## PROBLEM STATEMENT
From the records below, transcribe only the lines running from the one with "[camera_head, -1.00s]" through the one with "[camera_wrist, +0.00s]". Keep both of those end lines.

___

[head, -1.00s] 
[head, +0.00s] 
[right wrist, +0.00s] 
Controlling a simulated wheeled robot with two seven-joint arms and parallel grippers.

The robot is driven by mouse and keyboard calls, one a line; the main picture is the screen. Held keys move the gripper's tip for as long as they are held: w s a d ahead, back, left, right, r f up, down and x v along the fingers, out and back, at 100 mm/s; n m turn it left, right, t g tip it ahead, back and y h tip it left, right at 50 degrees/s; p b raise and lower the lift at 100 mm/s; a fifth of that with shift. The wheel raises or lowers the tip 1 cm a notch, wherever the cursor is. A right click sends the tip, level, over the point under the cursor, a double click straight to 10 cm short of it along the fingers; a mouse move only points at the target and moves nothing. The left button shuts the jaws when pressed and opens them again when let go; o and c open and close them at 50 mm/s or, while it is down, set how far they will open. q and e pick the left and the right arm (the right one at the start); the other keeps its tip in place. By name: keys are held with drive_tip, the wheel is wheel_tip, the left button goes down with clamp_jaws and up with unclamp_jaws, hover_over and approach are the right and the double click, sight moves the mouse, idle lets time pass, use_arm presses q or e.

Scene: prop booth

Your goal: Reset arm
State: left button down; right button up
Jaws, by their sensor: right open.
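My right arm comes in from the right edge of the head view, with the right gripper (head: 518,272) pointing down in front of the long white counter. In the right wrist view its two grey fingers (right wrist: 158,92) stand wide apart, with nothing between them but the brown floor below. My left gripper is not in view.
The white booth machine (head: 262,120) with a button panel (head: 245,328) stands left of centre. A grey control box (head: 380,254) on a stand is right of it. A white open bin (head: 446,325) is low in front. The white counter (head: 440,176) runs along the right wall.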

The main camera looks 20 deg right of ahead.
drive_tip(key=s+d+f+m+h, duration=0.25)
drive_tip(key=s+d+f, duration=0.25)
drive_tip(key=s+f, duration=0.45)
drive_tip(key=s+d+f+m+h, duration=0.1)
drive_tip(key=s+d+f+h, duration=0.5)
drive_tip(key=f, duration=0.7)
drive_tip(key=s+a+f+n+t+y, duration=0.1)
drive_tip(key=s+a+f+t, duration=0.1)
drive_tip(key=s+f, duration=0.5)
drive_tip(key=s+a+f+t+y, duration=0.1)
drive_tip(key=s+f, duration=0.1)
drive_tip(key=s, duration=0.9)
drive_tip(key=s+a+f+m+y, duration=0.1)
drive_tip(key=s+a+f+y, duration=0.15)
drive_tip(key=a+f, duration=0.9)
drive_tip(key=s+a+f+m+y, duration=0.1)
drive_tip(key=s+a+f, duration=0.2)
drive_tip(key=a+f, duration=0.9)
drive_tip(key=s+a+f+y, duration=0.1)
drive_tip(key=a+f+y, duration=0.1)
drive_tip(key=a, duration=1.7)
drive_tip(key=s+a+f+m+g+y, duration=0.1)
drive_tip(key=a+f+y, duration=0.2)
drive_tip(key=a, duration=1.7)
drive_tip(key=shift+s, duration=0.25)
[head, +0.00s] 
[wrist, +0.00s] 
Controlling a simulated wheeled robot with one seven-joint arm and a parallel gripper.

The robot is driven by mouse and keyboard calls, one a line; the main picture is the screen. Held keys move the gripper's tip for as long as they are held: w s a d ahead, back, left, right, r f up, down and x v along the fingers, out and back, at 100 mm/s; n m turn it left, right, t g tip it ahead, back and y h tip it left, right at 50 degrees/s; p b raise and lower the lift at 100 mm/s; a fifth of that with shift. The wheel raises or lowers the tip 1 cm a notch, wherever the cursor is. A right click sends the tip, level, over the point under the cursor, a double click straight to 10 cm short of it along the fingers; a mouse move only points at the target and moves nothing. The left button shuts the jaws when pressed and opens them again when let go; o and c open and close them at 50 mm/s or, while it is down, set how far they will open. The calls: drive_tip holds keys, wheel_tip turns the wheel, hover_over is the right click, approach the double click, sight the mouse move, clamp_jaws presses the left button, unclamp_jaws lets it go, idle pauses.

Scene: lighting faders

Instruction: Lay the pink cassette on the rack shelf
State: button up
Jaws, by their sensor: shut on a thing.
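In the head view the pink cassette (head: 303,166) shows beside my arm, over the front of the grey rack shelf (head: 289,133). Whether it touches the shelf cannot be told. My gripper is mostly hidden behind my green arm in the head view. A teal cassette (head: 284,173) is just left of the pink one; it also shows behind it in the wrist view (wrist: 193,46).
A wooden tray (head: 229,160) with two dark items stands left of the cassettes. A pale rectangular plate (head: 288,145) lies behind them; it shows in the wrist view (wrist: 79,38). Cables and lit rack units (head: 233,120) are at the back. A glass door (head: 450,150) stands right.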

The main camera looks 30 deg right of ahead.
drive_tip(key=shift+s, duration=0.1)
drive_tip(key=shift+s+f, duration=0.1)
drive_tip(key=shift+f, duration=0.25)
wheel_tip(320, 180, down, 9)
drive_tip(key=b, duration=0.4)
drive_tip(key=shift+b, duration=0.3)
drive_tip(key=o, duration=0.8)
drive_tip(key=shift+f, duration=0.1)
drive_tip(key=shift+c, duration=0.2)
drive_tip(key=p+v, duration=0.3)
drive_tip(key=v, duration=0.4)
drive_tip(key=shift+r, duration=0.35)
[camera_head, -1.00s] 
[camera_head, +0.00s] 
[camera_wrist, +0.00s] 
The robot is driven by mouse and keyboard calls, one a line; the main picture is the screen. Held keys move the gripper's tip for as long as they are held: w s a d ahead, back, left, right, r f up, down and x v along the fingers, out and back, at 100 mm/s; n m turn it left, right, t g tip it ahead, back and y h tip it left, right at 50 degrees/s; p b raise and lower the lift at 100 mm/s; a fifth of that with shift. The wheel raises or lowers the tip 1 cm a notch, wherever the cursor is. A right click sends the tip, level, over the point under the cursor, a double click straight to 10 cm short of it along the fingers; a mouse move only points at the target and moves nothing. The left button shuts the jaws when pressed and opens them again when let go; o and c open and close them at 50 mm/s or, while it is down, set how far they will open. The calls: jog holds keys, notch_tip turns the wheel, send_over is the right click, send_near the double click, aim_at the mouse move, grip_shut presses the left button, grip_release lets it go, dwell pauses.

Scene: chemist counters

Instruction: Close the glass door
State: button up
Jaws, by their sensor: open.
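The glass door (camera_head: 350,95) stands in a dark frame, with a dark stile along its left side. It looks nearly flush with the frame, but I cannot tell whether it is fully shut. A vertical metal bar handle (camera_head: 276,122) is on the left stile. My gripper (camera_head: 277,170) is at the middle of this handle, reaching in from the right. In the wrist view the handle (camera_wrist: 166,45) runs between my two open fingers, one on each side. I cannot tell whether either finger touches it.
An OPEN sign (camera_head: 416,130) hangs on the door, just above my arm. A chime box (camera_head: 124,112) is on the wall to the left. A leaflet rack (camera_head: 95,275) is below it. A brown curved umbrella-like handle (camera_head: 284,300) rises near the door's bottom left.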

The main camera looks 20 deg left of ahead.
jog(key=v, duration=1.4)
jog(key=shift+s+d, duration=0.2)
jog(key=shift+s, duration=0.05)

___

## RESPONSE TO THE TASK
[camera_head, -1.00s] 
[camera_head, +0.00s] 
[camera_wrist, +0.00s] 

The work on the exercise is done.